I have fallen a lot this year. A lot. I have made mistakes, I have doubted, I have lost faith. But I always find out that even though I wasn't faithful, He was. He is always faithful. This year has shown me so much about His faithfulness. He's the best at showing up. He always shows up. He's always there. We just have to open our eyes and look at Him.

I'm not a big fan of New Year's Resolutions. I never really made them in the past. But, as I've been attending Church, I'm learning the value of setting goals. This year, my goal is to see Him more.

In General Conference last October, Devin G. Durrant counseled members of the Church to "ponderize" a verse of scripture each week - "a combination of 80 percent extended pondering and 20 percent memorization" ("My Heart Pondereth Them Continually"). Like most, I found the concept intriguing. But, it never happened for me. I listened to this talk again a couple of days ago, and the Spirit prompted me to make a better effort to "write a new verse of scripture on [my] heart and mind."
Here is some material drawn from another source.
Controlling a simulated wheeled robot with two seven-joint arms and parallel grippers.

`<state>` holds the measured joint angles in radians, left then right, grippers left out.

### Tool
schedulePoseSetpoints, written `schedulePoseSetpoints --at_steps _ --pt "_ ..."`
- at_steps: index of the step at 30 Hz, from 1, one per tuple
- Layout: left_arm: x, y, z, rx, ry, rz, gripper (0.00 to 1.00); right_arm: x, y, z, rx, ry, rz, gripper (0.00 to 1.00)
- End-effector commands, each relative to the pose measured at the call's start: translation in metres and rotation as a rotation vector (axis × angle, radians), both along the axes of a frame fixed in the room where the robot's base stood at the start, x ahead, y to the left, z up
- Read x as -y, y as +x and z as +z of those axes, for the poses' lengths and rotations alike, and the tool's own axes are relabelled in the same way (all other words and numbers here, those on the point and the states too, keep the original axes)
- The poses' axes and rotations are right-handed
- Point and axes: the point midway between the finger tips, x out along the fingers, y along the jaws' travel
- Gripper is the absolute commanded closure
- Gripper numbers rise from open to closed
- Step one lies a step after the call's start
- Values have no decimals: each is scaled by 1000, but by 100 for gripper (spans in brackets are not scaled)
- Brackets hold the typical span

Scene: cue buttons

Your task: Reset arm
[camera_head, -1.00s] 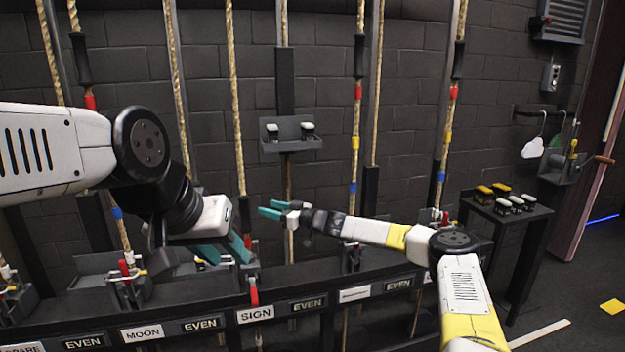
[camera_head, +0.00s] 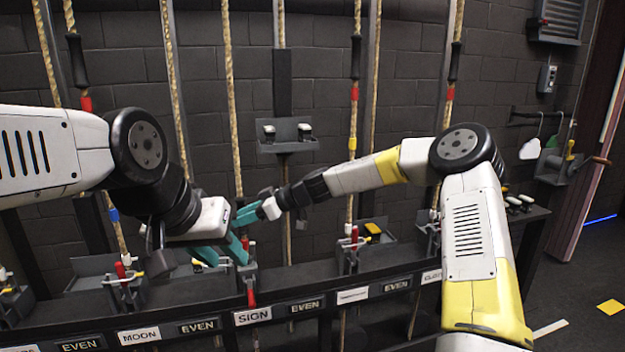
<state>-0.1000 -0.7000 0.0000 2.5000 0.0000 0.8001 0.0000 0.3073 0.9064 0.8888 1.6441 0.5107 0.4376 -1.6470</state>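My left gripper (camera_head: 222,252) has teal fingers spread apart. It is low at left of centre, beside a lever unit with a red handle (camera_head: 251,297) above the SIGN label (camera_head: 253,316). I cannot tell whether a finger touches that unit. My right gripper (camera_head: 252,208) reaches in from the right, just above and right of the left one, in front of the ropes. Its teal fingers look a little apart, with nothing seen between them. The right arm is bent, with its elbow high at right.
A black rail carries labels such as MOON (camera_head: 139,335) and several rope locks. A small wall shelf (camera_head: 287,146) holds two blocks. My right arm hides much of the side table (camera_head: 530,215).

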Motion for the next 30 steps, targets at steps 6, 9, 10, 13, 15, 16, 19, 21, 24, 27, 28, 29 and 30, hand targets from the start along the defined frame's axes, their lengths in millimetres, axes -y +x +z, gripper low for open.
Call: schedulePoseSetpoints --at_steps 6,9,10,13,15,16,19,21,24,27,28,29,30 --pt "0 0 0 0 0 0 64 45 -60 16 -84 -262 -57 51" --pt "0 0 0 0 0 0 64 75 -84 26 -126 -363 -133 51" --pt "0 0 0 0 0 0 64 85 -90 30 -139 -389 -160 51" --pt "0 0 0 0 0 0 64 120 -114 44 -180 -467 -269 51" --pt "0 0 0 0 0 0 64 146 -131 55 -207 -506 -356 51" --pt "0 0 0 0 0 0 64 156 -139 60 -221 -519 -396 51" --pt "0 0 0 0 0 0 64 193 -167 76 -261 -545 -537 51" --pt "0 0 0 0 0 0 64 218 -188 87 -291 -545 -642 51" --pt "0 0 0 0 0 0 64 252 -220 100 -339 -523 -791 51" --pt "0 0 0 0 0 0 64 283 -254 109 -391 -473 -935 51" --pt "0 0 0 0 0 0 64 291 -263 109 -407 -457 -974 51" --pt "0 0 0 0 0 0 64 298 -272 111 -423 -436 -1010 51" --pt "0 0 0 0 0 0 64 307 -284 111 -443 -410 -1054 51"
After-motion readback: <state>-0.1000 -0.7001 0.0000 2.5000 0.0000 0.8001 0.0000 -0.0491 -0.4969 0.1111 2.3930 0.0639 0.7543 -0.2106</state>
As I have thought over this counsel and prompting, another thought has come into my mind: "The Spirit works with us at our own speed, one step at a time" (Larry L. Lawrence, "What Lack I Yet?"). In the Book of Mormon, King Benjamin also taught, "It is not requisite that a man should run faster than he has strength. And again, it is expedient that he should be diligent, that thereby he might win the prize" (Mosiah 4:27).

Just as it did in October, ponderizing a new verse each week seemed really intimidating to me. I knew that if I ever missed a week of pondering, I would become discouraged and quit. So I continued thinking and sought the guidance of the Spirit for ideas of how I could follow this counsel at a speed that would work for me. 

I've decided to set a goal of ponderizing one verse each month. If I can do more than that, one each week, or two each month, I will. I feel confident in my goal, and feel that as I seek to grow closer to the Lord, I will. I know that this goal will help me to see the hand of God in my life more.

What goals are you setting this year?